**Work required**
Starting at the line that contains "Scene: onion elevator" and stopping at the line that contains "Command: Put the", copy every line exactly, both ends included, without the pictures.

**Data rows**
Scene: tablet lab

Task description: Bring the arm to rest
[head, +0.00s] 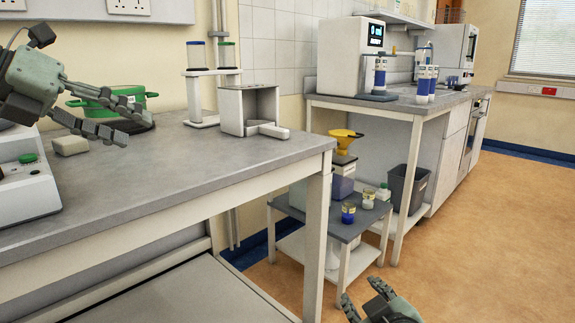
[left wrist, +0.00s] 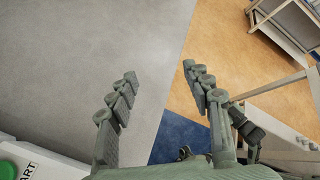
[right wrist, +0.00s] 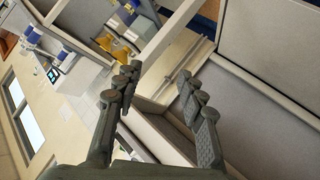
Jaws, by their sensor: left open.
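My left gripper (head: 135,126) hangs in the air above the grey bench, at the left of the head view. In the left wrist view its fingers (left wrist: 160,74) stand apart with nothing between them, over the bare bench top and the floor beside it. My right gripper (head: 362,293) shows at the bottom edge of the head view, low in front of the small side table. In the right wrist view its fingers (right wrist: 157,76) are spread and empty. Most of the right arm is out of the head view.
The grey bench (head: 200,165) carries a white device with a green button (head: 28,158), a green container (head: 105,103), a beige block (head: 70,145) and a white stand (head: 248,108). A small table (head: 338,226) holds jars. Open floor (head: 490,230) lies to the right.

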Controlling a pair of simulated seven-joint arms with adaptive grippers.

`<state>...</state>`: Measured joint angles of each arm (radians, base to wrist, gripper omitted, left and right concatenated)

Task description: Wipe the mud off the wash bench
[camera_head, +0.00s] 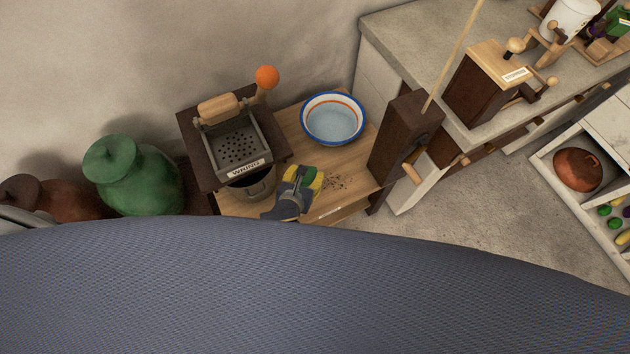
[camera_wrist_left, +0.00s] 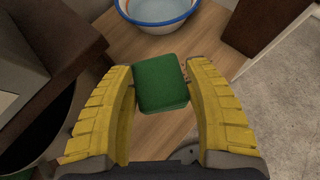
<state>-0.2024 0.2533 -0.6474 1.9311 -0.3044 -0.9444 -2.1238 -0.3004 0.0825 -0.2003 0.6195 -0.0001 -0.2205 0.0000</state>
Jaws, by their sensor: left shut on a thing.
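The wooden wash bench (camera_head: 353,158) stands against the wall. Mud (camera_head: 338,183) lies as dark specks on its top, right of my left gripper. My left gripper (camera_head: 303,180), with yellow fingers, is over the front middle of the bench, just left of the specks. It is shut on a green block (camera_wrist_left: 160,84) that looks like a sponge, gripped by its two sides in the left wrist view. Whether the block touches the bench top I cannot tell. The block hides part of the bench beneath it. My right gripper is not in view.
A blue-rimmed basin of water (camera_head: 333,119) stands at the back of the bench. A dark wringer box (camera_head: 236,150) with an orange knob (camera_head: 267,77) is at the left. A dark wooden post (camera_head: 402,139) borders the right end. A green jar (camera_head: 137,180) stands farther left.

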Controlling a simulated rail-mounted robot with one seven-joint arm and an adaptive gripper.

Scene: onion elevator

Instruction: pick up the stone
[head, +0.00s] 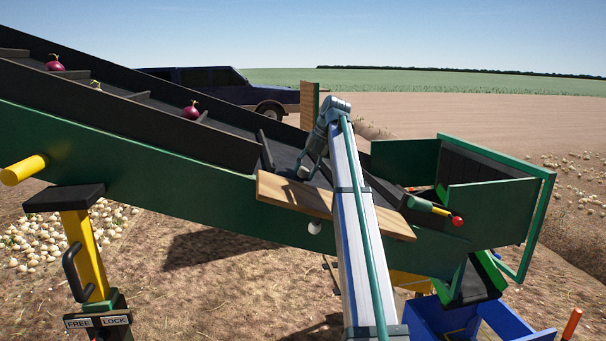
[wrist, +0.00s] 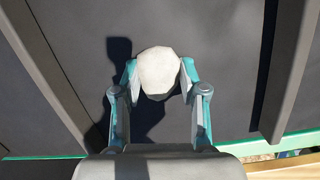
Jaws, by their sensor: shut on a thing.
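The stone (wrist: 159,72) is pale, rounded and faceted. In the wrist view it sits between the two fingertips of my gripper (wrist: 158,68), which is shut on it from left and right. Dark belt surface lies behind and below the stone; I cannot tell whether the stone still touches it. In the head view my gripper (head: 304,168) is low over the sloping conveyor belt (head: 236,126), just behind a wooden plank. A small pale patch between the fingers there is probably the stone, too small to be sure.
Red onions (head: 191,111) lie higher up the belt, between raised cleats. The wooden plank (head: 290,194) runs along the near side wall. A green hopper (head: 490,207) and a blue crate (head: 430,316) stand at the lower right. Cleats flank my gripper in the wrist view.

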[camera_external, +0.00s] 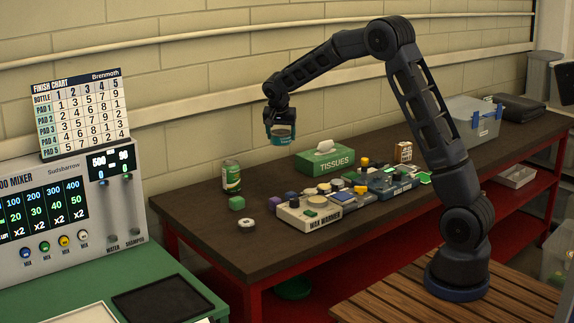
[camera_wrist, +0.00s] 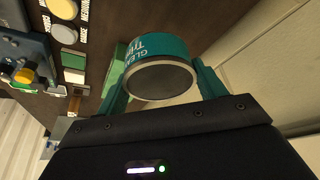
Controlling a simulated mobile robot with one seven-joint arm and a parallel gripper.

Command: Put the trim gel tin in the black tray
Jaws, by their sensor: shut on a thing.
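The trim gel tin (camera_external: 283,140) is a short teal cylinder with a dark top or base. It hangs in my gripper (camera_external: 280,126), well above the dark brown bench. In the wrist view, the tin (camera_wrist: 160,74) sits between the two teal fingers of my gripper (camera_wrist: 163,88), which are shut on its sides. Part of its lettering shows, and a dark round face is turned to the camera. The black tray (camera_external: 163,300) lies flat on the green surface at the lower left, and it looks empty. It is not in the wrist view.
A white tray (camera_external: 85,317) lies left of the black tray. The mixer (camera_external: 70,210) stands behind them, with a finish chart (camera_external: 82,113) on top. On the bench (camera_external: 215,240) are a green can (camera_external: 231,177), a tissue box (camera_external: 323,160), a wax warmer (camera_external: 308,213) and several small items.

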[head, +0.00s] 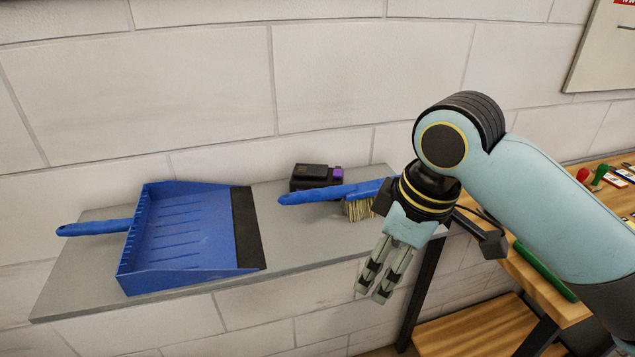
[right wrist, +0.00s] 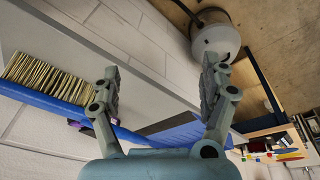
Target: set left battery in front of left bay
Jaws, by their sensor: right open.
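A black block with a purple part (head: 316,177), which looks like a battery, sits at the back of the grey wall shelf, partly hidden behind a blue brush. I cannot tell whether it is the left battery. In the right wrist view only a small purple bit shows beside the brush. My right gripper (head: 374,284) points down in front of the shelf's right part, apart from the block. In the right wrist view its fingers (right wrist: 160,70) are spread with nothing between them. No bay can be made out. My left gripper is not in view.
The blue brush (head: 325,193) lies across the shelf (head: 90,285) in front of the block. A blue dustpan (head: 190,240) fills the shelf's left part. A wooden bench (head: 540,290) with small tools stands at the right. A pale cylinder (right wrist: 215,40) shows in the right wrist view.

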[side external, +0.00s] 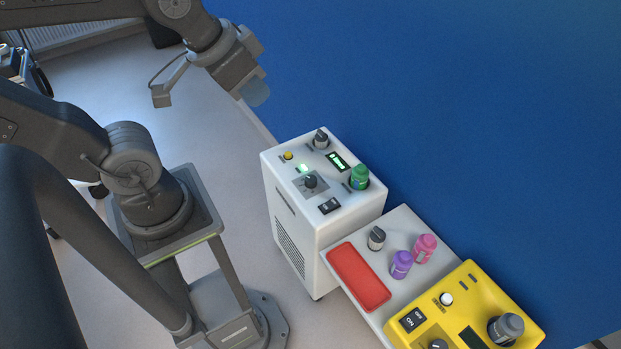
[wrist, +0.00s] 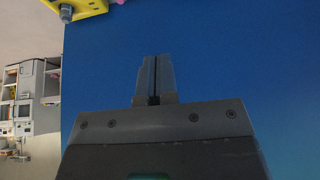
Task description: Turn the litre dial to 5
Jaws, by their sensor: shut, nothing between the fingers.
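The white machine (side external: 290,215) stands right of my arm's base in the side view. On its top is a dark round dial (side external: 310,182) on a grey square plate, which looks like the litre dial. Its pointer and numbers are too small to read. My gripper (side external: 257,93) is up in the air, above and to the left of the machine, well apart from the dial. In the wrist view my gripper (wrist: 156,75) has its two fingers together, with nothing between them, against the blue background. The dial does not show in the wrist view.
The machine top also holds a lit green display (side external: 338,161), a yellow button (side external: 288,156), a black switch (side external: 329,206), a grey-topped item (side external: 321,139) and a green-capped bottle (side external: 360,177). Beside it are a red tray (side external: 358,278), small bottles (side external: 401,264) and a yellow device (side external: 470,310).

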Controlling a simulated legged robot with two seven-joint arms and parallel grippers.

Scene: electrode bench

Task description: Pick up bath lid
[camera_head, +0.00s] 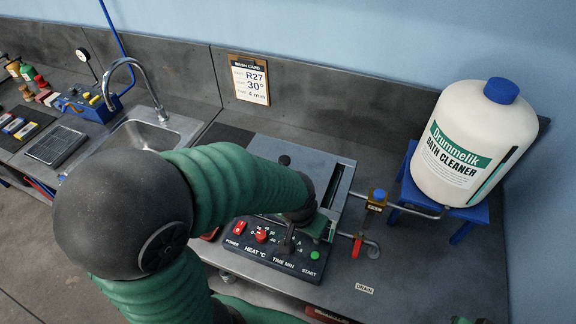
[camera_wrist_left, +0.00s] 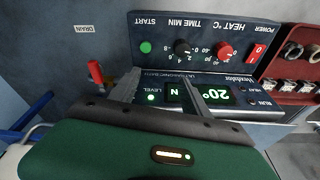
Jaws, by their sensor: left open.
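The bath lid (camera_head: 307,154) is a dark grey plate with a black knob (camera_head: 284,160), on top of the ultrasonic bath at the middle of the bench in the head view. My left arm hides its near left part. My left gripper (camera_head: 307,228) is over the front of the bath, by the control panel, clear of the knob. In the left wrist view its two fingers (camera_wrist_left: 160,90) are apart with nothing between them, in front of the bath's display (camera_wrist_left: 215,95). The lid does not show there.
A large bath cleaner bottle (camera_head: 462,150) stands on a blue stand (camera_head: 462,212) at the right. Valves with a red lever (camera_head: 357,248) are beside the bath. A sink (camera_head: 140,136) and tap are at the left. The bench front right is mostly clear.

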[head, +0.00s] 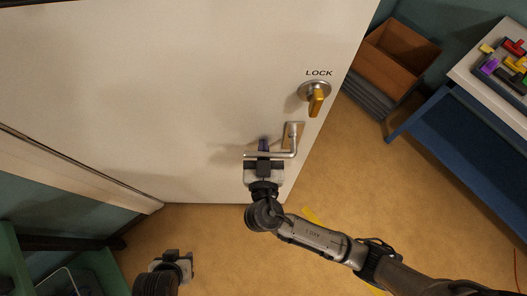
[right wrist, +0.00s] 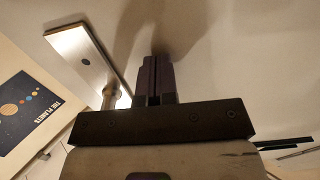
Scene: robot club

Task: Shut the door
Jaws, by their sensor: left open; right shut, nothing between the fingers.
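The white door (head: 150,90) fills the upper left of the head view. It stands open, with carpet and furniture showing past its right edge. It carries a metal lever handle (head: 292,140) and, above it, a lock with a yellow thumb-turn (head: 316,101) under the word LOCK. My right gripper (head: 264,146) is shut and empty at the lever's free end, fingers pointing at the door face. In the right wrist view, its closed fingers (right wrist: 158,80) are beside the handle plate (right wrist: 86,60); I cannot tell whether they touch the door. My left gripper (head: 178,256) is open, low at the left.
A wooden crate (head: 392,58) stands beyond the door's right edge. A blue table with a tray of coloured blocks (head: 500,75) is at the right. Green shelving (head: 95,270) is at the lower left. The carpet (head: 340,200) below and right of the door is mostly clear.

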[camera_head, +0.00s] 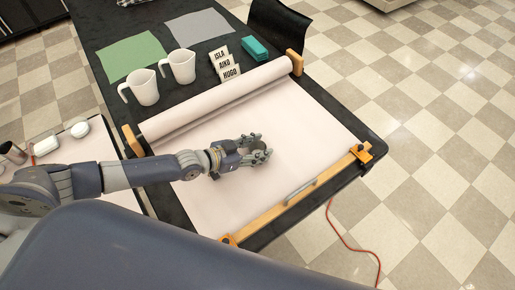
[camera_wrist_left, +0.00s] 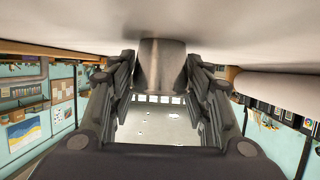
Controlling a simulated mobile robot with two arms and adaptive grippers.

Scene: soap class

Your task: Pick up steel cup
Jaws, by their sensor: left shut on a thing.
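My left gripper (camera_head: 262,150) is over the pale paper, its arm coming in from the left. It is shut on the steel cup (camera_head: 254,143), which is mostly hidden by the fingers in the head view. In the left wrist view the steel cup (camera_wrist_left: 161,66) is a plain grey metal cylinder between the two fingers of my left gripper (camera_wrist_left: 160,85). Its end is close to the pale surface; I cannot tell whether it touches. My right gripper is not in view.
A paper roll (camera_head: 217,100) lies across the dark table (camera_head: 115,113). Two white pitchers (camera_head: 144,88), name cards (camera_head: 225,66), a teal box (camera_head: 255,48), and green (camera_head: 132,56) and grey (camera_head: 198,26) sheets are behind it. A wooden bar (camera_head: 295,200) crosses the paper's front. Paper around the gripper is clear.

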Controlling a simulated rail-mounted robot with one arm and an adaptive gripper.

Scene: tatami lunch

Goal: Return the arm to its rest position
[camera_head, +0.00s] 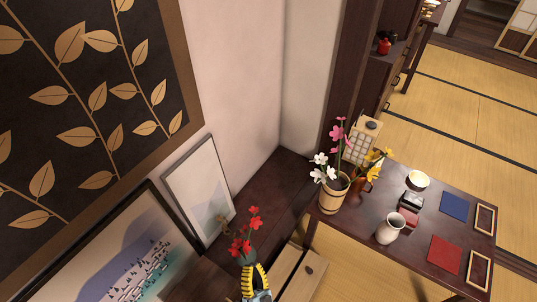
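My gripper (255,274), with yellow and black ridged fingers, shows at the bottom edge of the head view, left of centre. Its fingertips are at or just in front of a small grey-green vase (246,259) with red flowers (241,246). I cannot tell whether the fingers touch the vase or how far apart they are. The rest of my arm is below the frame.
A dark low table (390,212) at right bears a wooden pot (333,197) of flowers, a white vase (390,228), a bowl (417,180), a blue mat (454,205) and a red mat (443,254). Framed pictures lean on the wall at left. Tatami (480,120) lies clear behind.

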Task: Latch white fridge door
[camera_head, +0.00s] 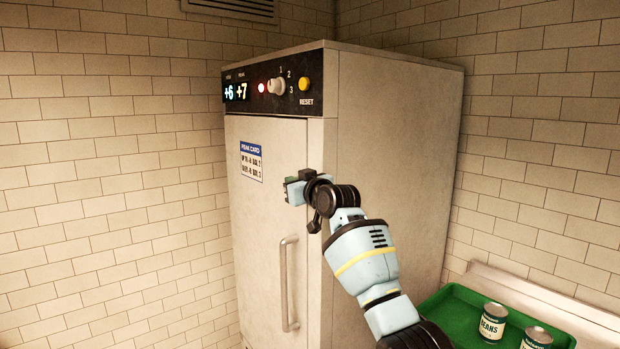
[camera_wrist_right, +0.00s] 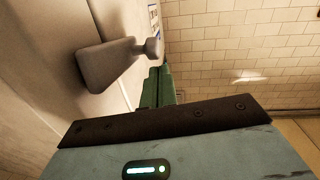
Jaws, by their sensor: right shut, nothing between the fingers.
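The white fridge (camera_head: 395,150) stands in the corner. Its door (camera_head: 262,215) looks closed against the frame, but I cannot tell whether it is fully flush. A vertical bar handle (camera_head: 288,285) is on the door's lower right. In the right wrist view, a grey latch-like lever (camera_wrist_right: 108,65) with a round knob (camera_wrist_right: 153,47) sticks out from the fridge front. In the head view my gripper and wrist hide it. My right gripper (camera_head: 292,190) is shut and empty in front of the door's right edge. Its green fingers (camera_wrist_right: 157,87) are just beside the knob, apparently apart from it.
A control panel (camera_head: 262,83) with display, red light, dial (camera_head: 277,86) and yellow reset button (camera_head: 304,84) tops the door. A printed card (camera_head: 251,161) is on the door. A green tray (camera_head: 453,312) with cans (camera_head: 492,322) is at lower right. Tiled walls stand behind.

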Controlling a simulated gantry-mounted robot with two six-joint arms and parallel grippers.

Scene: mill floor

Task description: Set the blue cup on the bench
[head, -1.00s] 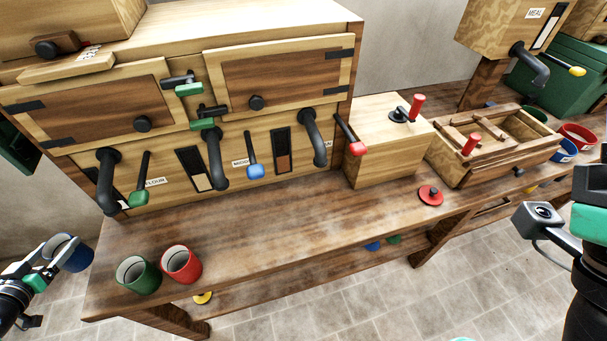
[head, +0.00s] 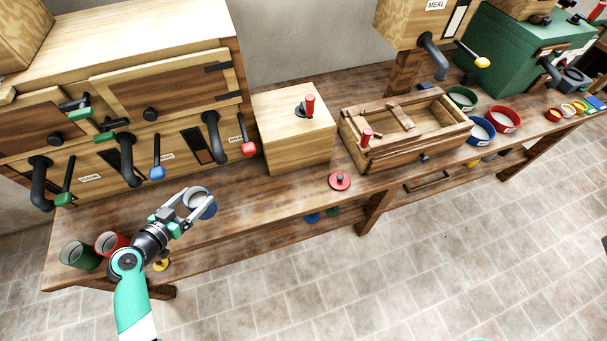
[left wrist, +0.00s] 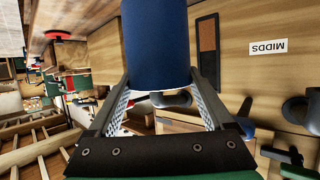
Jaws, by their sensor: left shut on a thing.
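The blue cup (head: 201,204) is between the fingers of my left gripper (head: 191,208) in the head view, over the front part of the wooden bench (head: 255,205). In the left wrist view the cup (left wrist: 157,45) fills the top middle, with a finger of the gripper (left wrist: 162,85) on each side. My left gripper is shut on it. Whether the cup's base touches the bench cannot be told. The green cup (head: 78,256) and red cup (head: 108,243) stand at the bench's left end, the red one partly behind my arm. My right gripper is not in view.
A wooden cabinet with spouts and levers (head: 130,110) stands behind the cup. A box with a red-handled crank (head: 292,130), a red knobbed disc (head: 340,181) and a divided wooden tray (head: 370,155) are to the right. Bench top between cup and disc is clear.

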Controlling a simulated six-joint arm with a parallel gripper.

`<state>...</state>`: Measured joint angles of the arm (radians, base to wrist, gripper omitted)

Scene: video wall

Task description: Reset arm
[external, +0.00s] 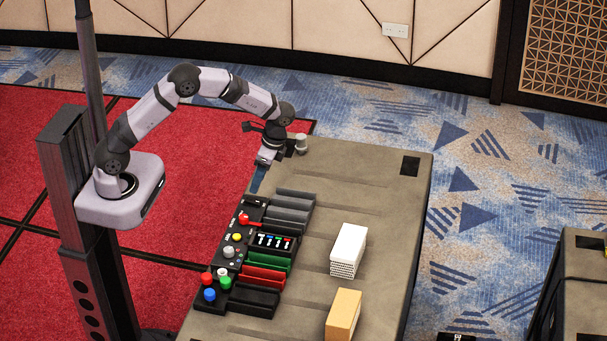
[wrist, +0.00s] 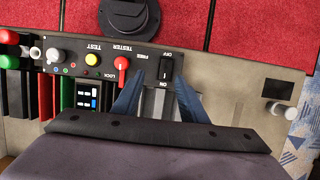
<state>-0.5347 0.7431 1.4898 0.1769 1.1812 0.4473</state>
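My gripper (external: 259,182) is over the far left end of the table in the external view, pointing down beside the black control panel (external: 233,238). In the wrist view its two blue fingers (wrist: 159,76) are spread apart with nothing held between them. A black rocker switch marked ON and OFF (wrist: 166,69) shows between the fingertips, on the panel below. I cannot tell whether the fingers touch the panel. My arm reaches out from its base at the left, bent in an arch.
The panel carries a red knob (wrist: 121,64), a yellow button (wrist: 91,59) and a grey knob (wrist: 54,55). Dark, green and red bins line its side. The table's right side is mostly clear.

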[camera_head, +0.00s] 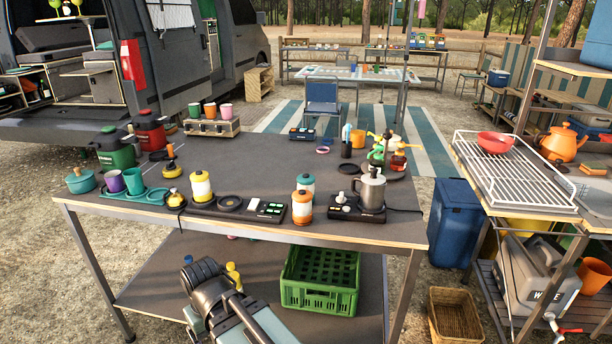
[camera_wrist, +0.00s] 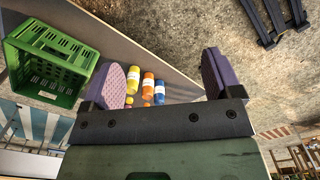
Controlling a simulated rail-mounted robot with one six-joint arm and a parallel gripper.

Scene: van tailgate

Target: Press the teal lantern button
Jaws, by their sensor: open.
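A lantern with a teal top (camera_head: 305,182) stands upright on the dark table, right of its middle. An orange lantern (camera_head: 302,207) stands close in front of it, hiding its lower part. A yellow-topped lantern (camera_head: 201,185) stands further left. I cannot make out a button on the teal lantern. My gripper (camera_wrist: 162,72) shows in the wrist view with its two purple pads wide apart and nothing between them. It points toward the lower shelf, away from the lanterns, which the wrist view does not show.
A green crate (camera_head: 319,280) sits on the lower shelf; it also shows in the wrist view (camera_wrist: 52,62). Several coloured bottles (camera_wrist: 147,82) lie beyond my pads.

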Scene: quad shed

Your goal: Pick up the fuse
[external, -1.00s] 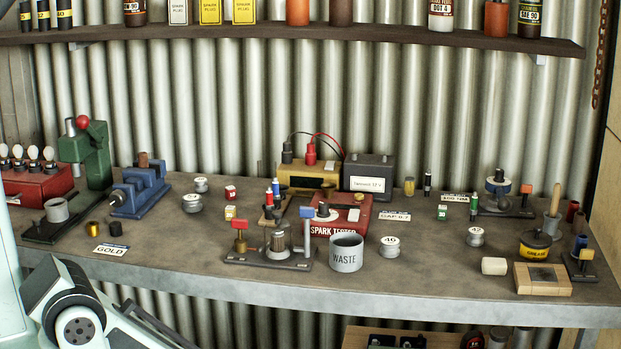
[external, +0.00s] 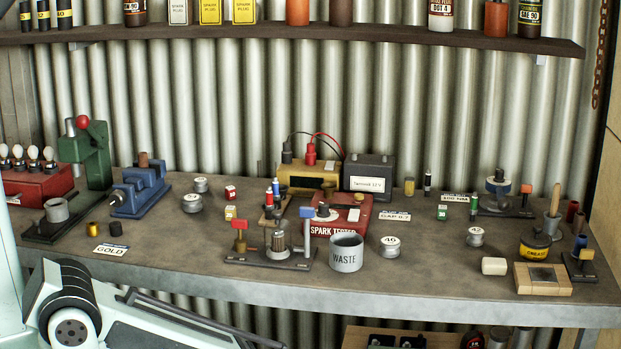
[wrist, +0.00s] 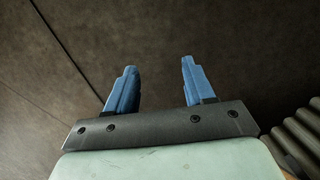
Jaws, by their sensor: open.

**Written reply**
Scene: onion elevator

Instruction: pick up the stone
[head, +0.00s] 
[wrist, +0.00s] 
Jaws, by their sensor: shut on a thing.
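The stone (wrist: 159,72) is pale, rounded and faceted. In the wrist view it sits between the two fingertips of my gripper (wrist: 158,68), which is shut on it from left and right. Dark belt surface lies behind and below the stone; I cannot tell whether the stone still touches it. In the head view my gripper (head: 304,168) is low over the sloping conveyor belt (head: 236,126), just behind a wooden plank. A small pale patch between the fingers there is probably the stone, too small to be sure.
Red onions (head: 191,111) lie higher up the belt, between raised cleats. The wooden plank (head: 290,194) runs along the near side wall. A green hopper (head: 490,207) and a blue crate (head: 430,316) stand at the lower right. Cleats flank my gripper in the wrist view.

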[camera_external, +0.00s] 
[camera_wrist, +0.00s] 
Controlling a simulated mobile robot with one seven-joint arm and a parallel gripper.

Command: Put the trim gel tin in the black tray

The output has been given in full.